State of the KFR Address

Apparently, when you have a blogger blog (-gity bloggity bloggity blog), the good people at google automatically create a Picasa album and put all of the pictures you've ever uploaded to your blog (-gity bloggity blog) in it. It makes for some weird viewing, seeing the random nonsense I've posted over the years. I might have left flickr for Picasa if not for the fact that you can open pictures in tabs in flickr and you've can't in Picasa. And I've been a tab-using freak since about 2002.

ANYWAY. Here's what's going on:
  • I am doing French translations with this guy. It's like deciding that I want to be a cage fighter and training with Voltron once a week.
  • World History is as insane as expected.

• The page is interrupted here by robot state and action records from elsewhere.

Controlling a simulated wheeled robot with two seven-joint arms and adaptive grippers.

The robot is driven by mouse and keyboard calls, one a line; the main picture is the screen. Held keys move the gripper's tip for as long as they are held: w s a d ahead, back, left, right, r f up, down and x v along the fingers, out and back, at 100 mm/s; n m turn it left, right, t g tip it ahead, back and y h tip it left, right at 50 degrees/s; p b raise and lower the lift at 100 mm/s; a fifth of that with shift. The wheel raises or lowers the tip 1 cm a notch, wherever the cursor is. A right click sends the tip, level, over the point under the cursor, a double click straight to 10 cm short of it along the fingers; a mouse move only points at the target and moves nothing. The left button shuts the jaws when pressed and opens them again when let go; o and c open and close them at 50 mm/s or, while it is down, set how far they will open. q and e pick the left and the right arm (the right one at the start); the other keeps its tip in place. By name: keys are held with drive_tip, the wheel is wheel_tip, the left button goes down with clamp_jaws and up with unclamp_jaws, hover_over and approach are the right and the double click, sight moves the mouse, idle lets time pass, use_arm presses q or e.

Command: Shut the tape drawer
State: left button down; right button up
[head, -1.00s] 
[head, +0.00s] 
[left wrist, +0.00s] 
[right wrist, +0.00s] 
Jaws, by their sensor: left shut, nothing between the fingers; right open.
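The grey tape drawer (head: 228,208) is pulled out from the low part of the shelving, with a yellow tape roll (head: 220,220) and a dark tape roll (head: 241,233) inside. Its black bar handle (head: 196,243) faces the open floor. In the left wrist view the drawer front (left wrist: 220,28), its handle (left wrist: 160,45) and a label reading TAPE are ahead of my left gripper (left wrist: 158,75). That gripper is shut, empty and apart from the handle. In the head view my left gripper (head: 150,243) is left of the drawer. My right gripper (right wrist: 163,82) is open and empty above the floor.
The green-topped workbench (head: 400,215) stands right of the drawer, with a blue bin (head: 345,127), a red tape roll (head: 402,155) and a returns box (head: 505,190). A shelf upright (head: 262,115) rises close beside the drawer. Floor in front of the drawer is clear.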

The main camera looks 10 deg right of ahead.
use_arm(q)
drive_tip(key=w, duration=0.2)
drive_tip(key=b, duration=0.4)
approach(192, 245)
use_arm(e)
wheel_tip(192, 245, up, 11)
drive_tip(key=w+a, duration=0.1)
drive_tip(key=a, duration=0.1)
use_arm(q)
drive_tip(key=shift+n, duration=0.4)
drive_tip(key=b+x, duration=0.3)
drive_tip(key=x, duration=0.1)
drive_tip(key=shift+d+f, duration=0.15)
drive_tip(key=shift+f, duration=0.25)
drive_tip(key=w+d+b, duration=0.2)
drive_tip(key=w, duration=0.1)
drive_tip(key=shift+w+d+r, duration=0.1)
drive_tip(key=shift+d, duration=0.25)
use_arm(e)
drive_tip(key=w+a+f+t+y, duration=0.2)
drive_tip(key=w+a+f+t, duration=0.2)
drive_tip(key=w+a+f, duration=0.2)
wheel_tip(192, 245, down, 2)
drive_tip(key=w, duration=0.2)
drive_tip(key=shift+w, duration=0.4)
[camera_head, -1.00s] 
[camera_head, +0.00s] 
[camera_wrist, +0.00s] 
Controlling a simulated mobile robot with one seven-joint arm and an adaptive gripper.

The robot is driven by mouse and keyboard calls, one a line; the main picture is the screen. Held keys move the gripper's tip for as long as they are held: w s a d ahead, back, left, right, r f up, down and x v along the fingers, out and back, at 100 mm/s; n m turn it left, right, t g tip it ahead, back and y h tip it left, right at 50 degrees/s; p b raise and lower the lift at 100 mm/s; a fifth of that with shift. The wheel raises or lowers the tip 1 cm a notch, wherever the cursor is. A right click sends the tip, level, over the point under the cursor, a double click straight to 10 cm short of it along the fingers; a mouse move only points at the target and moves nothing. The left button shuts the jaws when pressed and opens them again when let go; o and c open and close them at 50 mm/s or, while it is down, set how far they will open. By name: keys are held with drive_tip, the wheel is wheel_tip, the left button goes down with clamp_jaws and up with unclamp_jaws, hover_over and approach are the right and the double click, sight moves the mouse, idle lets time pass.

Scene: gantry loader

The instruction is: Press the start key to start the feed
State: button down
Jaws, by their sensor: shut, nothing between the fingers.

I fear that I'll stretch my goodwill with the nutty dude teaching it to the breaking point, as I'm just straight-up not doing some of the stuff. If I did (do the stuff), I'd end up a guy in a clock tower w/ a rifle in no time, so I think it's best that I don't.
  • My TA assignment this term is...adjective. I don't think the kids are going to learn very much. But I will try.
  • I have three 10-hour days a week on campus, which is tiring. So far, I've been hiding in a cubicle in The Dungeon, our new facility that compliments The Bunker rather nicely.
  • I am so freaked out about the translation thing. This guy...seriously...he's the lingual Bruce Lee.
Bien cordialement,
-KFR

4.03.2008

Roll the d20

Tweak took this picture at our game last night. I'm very pleased with it - it captures not only the awesome majesty of the d20 itself, ready to roll to hit, for initiative, or perhaps for a saving throw, but also the memorable floral pattern of Tweak's porno couch.* Which I like to sit on.

The prospective students for next year are visiting today. Here's hoping we can sweet talk the cool/smart ones into coming. I'm always on the lookout for new drinking buddies.

* So named because damn if it doesn't look like the kind of couch that would have been used in a porno shot in about 1987.